The American Enterprise Institute blog has posted an article entitled "The chart that should terrify the ECB" by Daniel Hanson. It shows a massive spike in the ECB Deposit Facility.
The deposits, which pay interest at 0.25 percent, have largely been made with funds obtained through two rounds of long-term refinancing operations, which charge an interest rate of 1 percent. Basically, banks are hoarding cash and losing money on the deal—something that will surely be a problem for the European economy.Well, here is some news for Mr. Hanson and the American Enterprise Institute. The spike in the Deposit Facility was entirely expected. Even if every last euro from the 3-year LTRO facility was lent to Erozone citizens and corporations or used to buy securities, the Deposit Facility would still grow by the same amount. The rise in excess reserves, the bulk of which are balances in the Deposit Facility, simply represents net new lending by the ECB.
EUR MM, source: ECB |
As discussed before, when the ECB lends money to a bank (via the National Central Banks), it simply credits the bank's reserve account. In the latest LTRO facility, about 2/5th went to repay short term loans from the ECB (rolling them into the 3-year loans). The other 3/5th became excess reserves. And banks just moved much of the excess reserves to the Deposit Facility because it pays a better rate than what they get in the reserve account. Some, possibly a big part of this liquidity will be used to repay bonds issued by banks during "good times" that are maturing in 2012 (many of these banks can not roll their maturing bonds - there are simply no private buyers).
The reason the spike in excess reserves is higher now than it was after the previous LTRO loan (chart above) is due to the fact that a smaller portion of the recent facility (LTRO-II) was used to repay existing short term loans. This generated larger net new borrowings from the ECB, thus higher excess reserves. At this stage the bulk of the borrowing from the central banks in the Eurozone is in the form of 3-year loans.
The mistake people often make is assuming that if banks were to lend these new euros out, the euros would leave the Deposit Facility. But any euro "created" by the ECB (via net new lending) has to end up in some bank's excess reserves (like the game of musical chairs). It may not be the same bank that took out the loan from the ECB, but it is still a bank within the Euro-system. So one way or another (whether banks, lend to each other, to clients, or buy securities) some bank in the Euro-system will end up with the excess reserves (net new euros never leave the system).
The issue with LTRO-II is therefore not the spike in the Deposit Facility.

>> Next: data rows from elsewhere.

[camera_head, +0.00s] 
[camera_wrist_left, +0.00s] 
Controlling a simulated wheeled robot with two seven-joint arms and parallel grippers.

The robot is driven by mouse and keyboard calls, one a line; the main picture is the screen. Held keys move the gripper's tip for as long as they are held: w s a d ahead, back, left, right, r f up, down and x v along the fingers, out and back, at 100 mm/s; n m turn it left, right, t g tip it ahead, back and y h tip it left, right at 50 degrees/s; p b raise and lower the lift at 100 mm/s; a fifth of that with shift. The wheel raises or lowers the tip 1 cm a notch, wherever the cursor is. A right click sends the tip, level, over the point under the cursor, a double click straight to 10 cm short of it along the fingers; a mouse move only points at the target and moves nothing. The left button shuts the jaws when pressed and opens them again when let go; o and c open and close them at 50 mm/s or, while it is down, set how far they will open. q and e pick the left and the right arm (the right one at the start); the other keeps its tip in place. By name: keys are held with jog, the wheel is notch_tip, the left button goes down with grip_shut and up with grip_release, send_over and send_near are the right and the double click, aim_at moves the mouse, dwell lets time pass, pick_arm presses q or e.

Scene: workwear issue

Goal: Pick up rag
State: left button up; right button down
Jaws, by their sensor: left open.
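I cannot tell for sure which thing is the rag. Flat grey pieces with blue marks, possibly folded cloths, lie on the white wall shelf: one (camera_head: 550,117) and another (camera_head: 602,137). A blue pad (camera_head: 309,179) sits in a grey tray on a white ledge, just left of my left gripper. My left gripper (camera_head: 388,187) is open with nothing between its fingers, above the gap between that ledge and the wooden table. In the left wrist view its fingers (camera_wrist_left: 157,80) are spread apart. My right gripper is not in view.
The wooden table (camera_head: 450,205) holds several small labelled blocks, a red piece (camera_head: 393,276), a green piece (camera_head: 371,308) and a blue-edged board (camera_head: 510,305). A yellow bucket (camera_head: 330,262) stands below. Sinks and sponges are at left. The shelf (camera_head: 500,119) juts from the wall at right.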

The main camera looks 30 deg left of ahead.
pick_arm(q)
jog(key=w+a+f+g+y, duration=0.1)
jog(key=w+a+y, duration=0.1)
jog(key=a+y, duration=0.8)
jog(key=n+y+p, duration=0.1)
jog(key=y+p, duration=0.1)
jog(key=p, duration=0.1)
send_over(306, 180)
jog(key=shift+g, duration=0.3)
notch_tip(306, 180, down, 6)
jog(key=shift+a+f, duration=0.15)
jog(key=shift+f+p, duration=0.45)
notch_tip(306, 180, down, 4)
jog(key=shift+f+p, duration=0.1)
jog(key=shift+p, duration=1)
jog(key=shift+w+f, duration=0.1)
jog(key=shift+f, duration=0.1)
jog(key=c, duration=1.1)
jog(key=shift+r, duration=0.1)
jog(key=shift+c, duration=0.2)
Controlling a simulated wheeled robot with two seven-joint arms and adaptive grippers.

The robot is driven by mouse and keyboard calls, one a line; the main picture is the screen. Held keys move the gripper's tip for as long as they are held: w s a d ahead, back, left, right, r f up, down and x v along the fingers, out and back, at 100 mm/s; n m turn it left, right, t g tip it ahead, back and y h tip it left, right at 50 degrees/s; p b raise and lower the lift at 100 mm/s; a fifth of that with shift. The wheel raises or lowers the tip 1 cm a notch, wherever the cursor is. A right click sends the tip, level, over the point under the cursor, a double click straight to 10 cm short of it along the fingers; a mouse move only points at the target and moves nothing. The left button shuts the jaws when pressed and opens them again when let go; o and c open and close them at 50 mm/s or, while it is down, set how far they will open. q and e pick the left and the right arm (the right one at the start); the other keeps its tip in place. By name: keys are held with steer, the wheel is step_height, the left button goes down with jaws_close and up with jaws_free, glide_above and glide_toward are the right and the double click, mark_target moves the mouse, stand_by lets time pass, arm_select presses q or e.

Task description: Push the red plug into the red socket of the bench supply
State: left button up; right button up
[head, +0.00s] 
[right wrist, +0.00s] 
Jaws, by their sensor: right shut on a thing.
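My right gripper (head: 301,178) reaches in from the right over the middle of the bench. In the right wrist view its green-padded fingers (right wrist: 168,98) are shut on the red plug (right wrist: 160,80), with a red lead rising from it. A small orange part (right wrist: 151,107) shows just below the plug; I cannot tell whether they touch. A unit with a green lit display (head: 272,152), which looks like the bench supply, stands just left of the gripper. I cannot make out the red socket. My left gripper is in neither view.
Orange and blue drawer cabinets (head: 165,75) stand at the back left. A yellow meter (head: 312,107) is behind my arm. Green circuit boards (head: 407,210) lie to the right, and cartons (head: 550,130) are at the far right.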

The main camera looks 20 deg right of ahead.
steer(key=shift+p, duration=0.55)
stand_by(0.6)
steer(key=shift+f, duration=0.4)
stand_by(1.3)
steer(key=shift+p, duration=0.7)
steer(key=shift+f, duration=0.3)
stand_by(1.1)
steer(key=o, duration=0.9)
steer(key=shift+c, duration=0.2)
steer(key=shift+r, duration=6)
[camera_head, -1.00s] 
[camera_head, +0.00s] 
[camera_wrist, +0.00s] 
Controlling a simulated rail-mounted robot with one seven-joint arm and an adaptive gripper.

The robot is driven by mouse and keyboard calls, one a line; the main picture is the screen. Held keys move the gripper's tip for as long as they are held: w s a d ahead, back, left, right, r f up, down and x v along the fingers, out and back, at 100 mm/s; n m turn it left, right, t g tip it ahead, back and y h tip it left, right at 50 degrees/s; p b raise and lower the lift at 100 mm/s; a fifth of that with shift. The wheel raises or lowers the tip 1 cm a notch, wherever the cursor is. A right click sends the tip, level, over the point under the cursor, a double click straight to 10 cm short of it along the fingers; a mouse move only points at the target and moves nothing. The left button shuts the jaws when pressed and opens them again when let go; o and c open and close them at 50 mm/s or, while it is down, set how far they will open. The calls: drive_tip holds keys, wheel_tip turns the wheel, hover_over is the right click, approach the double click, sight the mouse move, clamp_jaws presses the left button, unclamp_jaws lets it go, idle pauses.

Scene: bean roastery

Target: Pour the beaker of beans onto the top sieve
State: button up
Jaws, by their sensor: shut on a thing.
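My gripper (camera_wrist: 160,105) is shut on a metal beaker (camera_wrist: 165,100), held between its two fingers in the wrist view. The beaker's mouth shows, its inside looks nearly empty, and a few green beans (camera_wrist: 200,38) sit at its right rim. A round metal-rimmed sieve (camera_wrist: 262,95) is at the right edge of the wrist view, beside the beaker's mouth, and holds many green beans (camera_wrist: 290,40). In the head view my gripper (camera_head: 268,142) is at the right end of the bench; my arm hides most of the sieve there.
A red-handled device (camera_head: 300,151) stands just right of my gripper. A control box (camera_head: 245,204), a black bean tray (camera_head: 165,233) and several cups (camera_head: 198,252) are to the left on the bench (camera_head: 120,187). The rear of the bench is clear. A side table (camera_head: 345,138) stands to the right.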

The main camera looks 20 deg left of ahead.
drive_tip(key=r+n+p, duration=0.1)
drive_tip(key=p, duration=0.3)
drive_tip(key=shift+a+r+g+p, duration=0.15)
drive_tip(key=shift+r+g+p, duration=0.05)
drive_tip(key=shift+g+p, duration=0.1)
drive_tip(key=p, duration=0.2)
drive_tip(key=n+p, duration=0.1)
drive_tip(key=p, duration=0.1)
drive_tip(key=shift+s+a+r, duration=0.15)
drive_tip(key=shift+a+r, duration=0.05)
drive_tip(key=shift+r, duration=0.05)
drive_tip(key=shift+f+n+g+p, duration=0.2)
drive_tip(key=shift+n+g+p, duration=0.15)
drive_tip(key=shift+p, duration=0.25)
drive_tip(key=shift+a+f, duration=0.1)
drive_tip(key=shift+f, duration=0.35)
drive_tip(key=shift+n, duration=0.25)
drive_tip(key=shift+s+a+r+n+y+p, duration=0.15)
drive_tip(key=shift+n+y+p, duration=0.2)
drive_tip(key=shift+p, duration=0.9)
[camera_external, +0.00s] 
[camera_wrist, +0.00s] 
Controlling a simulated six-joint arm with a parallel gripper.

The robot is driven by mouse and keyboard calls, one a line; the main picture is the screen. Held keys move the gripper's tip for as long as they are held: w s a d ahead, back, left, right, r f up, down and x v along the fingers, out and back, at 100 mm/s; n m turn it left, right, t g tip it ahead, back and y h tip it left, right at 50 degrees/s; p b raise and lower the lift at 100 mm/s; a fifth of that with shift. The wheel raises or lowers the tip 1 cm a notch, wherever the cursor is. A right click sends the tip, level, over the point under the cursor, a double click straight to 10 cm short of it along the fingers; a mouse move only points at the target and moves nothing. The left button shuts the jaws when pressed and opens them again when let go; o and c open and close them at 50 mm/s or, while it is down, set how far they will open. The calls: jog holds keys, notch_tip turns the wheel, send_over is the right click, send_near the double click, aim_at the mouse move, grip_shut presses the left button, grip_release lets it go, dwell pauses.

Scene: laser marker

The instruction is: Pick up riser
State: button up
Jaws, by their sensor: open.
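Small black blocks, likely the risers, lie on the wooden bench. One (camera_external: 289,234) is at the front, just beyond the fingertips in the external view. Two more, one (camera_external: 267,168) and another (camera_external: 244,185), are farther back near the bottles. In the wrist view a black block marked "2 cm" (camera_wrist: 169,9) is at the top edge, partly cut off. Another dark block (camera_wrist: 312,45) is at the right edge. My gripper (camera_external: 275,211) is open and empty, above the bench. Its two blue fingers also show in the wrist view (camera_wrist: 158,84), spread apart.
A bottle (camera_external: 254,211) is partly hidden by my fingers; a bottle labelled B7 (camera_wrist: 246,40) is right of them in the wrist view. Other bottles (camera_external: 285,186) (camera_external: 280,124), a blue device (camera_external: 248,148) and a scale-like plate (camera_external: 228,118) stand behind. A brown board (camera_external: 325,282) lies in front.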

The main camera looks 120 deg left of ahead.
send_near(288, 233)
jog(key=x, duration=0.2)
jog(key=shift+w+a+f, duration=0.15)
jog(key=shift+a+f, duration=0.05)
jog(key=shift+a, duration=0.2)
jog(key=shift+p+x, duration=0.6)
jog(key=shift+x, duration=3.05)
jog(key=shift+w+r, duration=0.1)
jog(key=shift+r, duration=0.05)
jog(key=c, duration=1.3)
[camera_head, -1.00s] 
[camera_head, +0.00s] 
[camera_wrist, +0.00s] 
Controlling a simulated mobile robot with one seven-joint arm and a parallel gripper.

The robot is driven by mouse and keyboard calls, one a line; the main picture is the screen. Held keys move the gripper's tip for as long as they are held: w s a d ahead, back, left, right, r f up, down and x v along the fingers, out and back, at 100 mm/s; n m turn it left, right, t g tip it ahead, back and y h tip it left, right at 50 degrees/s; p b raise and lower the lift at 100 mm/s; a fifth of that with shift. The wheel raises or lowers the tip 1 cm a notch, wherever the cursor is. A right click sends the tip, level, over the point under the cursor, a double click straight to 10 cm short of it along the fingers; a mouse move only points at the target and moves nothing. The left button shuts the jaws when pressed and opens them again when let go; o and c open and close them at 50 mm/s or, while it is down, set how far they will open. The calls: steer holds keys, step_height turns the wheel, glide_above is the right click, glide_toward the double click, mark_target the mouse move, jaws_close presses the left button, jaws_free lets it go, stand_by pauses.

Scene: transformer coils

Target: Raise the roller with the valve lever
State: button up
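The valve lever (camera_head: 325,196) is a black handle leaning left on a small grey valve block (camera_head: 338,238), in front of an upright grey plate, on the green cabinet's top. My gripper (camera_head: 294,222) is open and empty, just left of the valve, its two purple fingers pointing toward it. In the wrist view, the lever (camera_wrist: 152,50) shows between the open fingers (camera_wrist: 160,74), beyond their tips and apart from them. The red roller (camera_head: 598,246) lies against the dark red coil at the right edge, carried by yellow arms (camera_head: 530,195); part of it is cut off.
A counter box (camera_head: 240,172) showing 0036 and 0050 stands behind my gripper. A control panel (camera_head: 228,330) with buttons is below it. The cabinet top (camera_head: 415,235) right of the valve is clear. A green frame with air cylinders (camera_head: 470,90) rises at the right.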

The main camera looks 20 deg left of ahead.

It is with the fact that Eurozone periphery (plus French and Belgian) banks end up using far more of the facility than banks from the "core" (particularly Germany). That has three effects:
1. It increases TARGET2 imbalances, with periphery central banks owing Bundesbank more money (as discussed here).
2. It creates a further imbalance in M3 money stock. Periphery banks use up the collateral previously employed for secured interbank borrowing (repo) to now post with the ECB against the LTRO loans. The collateral effectively leaves the system (and gets "trapped" at the periphery central banks for 3 years). A decline in repo borrowing among the banks in the periphery reduces broad money supply in these nations.
3. As more of the collateral, including retail and business loans (including ABS), that now qualifies for LTRO, is pledged to the ECB, any unsecured bonds that periphery banks still have outstanding will have zero recovery in case of default - since all the "good" assets have now been pledged (encumbered).